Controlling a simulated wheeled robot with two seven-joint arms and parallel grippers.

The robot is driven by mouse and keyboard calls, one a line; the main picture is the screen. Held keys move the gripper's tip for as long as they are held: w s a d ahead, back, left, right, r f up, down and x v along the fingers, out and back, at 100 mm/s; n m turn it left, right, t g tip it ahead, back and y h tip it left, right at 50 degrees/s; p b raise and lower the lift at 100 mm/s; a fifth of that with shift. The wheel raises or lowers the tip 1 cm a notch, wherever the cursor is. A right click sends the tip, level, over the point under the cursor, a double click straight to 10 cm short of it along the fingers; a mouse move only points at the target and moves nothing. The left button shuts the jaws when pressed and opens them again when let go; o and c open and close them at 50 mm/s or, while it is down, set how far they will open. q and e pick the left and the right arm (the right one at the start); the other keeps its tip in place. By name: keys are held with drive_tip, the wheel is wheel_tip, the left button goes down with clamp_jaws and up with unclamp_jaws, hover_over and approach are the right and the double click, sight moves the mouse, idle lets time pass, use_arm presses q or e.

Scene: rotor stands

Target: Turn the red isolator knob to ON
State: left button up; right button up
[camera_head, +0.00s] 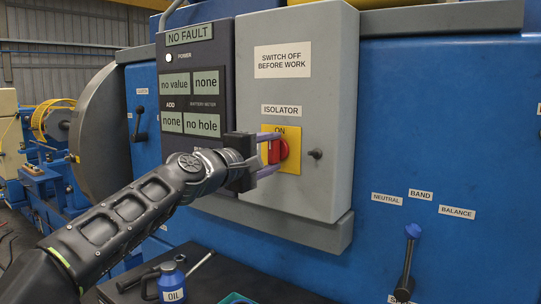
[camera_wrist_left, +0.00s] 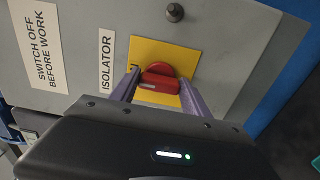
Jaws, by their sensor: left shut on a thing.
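The red isolator knob (camera_head: 283,150) sits on a yellow plate (camera_head: 294,163) on the grey cabinet door, under the ISOLATOR label. The word ON shows at the plate's top. My left gripper (camera_head: 271,152) reaches it from the left, its two purple fingers shut on the knob. In the left wrist view the knob (camera_wrist_left: 159,82) lies between the finger ends, its grip bar with a pale line running across from finger to finger. The fingers hide part of the plate. My right gripper is not in view.
The grey cabinet (camera_head: 330,95) has a small dark stud (camera_head: 315,153) right of the knob. A dark display panel (camera_head: 190,85) reading NO FAULT stands left of it. Below, a dark bench top (camera_head: 235,270) holds a blue oil can (camera_head: 171,282) and tools. A blue-topped lever (camera_head: 408,260) stands at lower right.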

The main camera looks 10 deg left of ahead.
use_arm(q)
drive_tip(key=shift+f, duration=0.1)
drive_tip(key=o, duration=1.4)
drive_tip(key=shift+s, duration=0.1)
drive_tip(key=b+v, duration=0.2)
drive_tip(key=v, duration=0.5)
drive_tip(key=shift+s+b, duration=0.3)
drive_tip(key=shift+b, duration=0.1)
▬▬▬▬▬▬▬▬▬▬
Goal: Could you repeat all of the material exactly? Pictures should not be copied.

Complete answer:
Controlling a simulated wheeled robot with two seven-joint arms and parallel grippers.

The robot is driven by mouse and keyboard calls, one a line; the main picture is the screen. Held keys move the gripper's tip for as long as they are held: w s a d ahead, back, left, right, r f up, down and x v along the fingers, out and back, at 100 mm/s; n m turn it left, right, t g tip it ahead, back and y h tip it left, right at 50 degrees/s; p b raise and lower the lift at 100 mm/s; a fifth of that with shift. The wheel raises or lowers the tip 1 cm a notch, wherever the cursor is. A right click sends the tip, level, over the point under the cursor, a double click straight to 10 cm short of it along the fingers; a mouse move only points at the target and moves nothing. The left button shuts the jaws when pressed and opens them again when let go; o and c open and close them at 50 mm/s or, while it is down, set how far they will open. q and e pick the left and the right arm (the right one at the start); the other keeps its tip in place. By name: keys are held with drive_tip, the wheel is wheel_tip, the left button goes down with clamp_jaws and up with unclamp_jaws, hover_over and approach are the right and the double click, sight moves the mouse, idle lets time pass, use_arm presses q or e.

Scene: rotor stands

Target: Turn the red isolator knob to ON
State: left button up; right button up
[camera_head, +0.00s] 
[camera_wrist_left, +0.00s] 
Jaws, by their sensor: left shut on a thing.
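The red isolator knob (camera_head: 283,150) sits on a yellow plate (camera_head: 294,163) on the grey cabinet door, under the ISOLATOR label. The word ON shows at the plate's top. My left gripper (camera_head: 271,152) reaches it from the left, its two purple fingers shut on the knob. In the left wrist view the knob (camera_wrist_left: 159,82) lies between the finger ends, its grip bar with a pale line running across from finger to finger. The fingers hide part of the plate. My right gripper is not in view.
The grey cabinet (camera_head: 330,95) has a small dark stud (camera_head: 315,153) right of the knob. A dark display panel (camera_head: 190,85) reading NO FAULT stands left of it. Below, a dark bench top (camera_head: 235,270) holds a blue oil can (camera_head: 171,282) and tools. A blue-topped lever (camera_head: 408,260) stands at lower right.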

The main camera looks 10 deg left of ahead.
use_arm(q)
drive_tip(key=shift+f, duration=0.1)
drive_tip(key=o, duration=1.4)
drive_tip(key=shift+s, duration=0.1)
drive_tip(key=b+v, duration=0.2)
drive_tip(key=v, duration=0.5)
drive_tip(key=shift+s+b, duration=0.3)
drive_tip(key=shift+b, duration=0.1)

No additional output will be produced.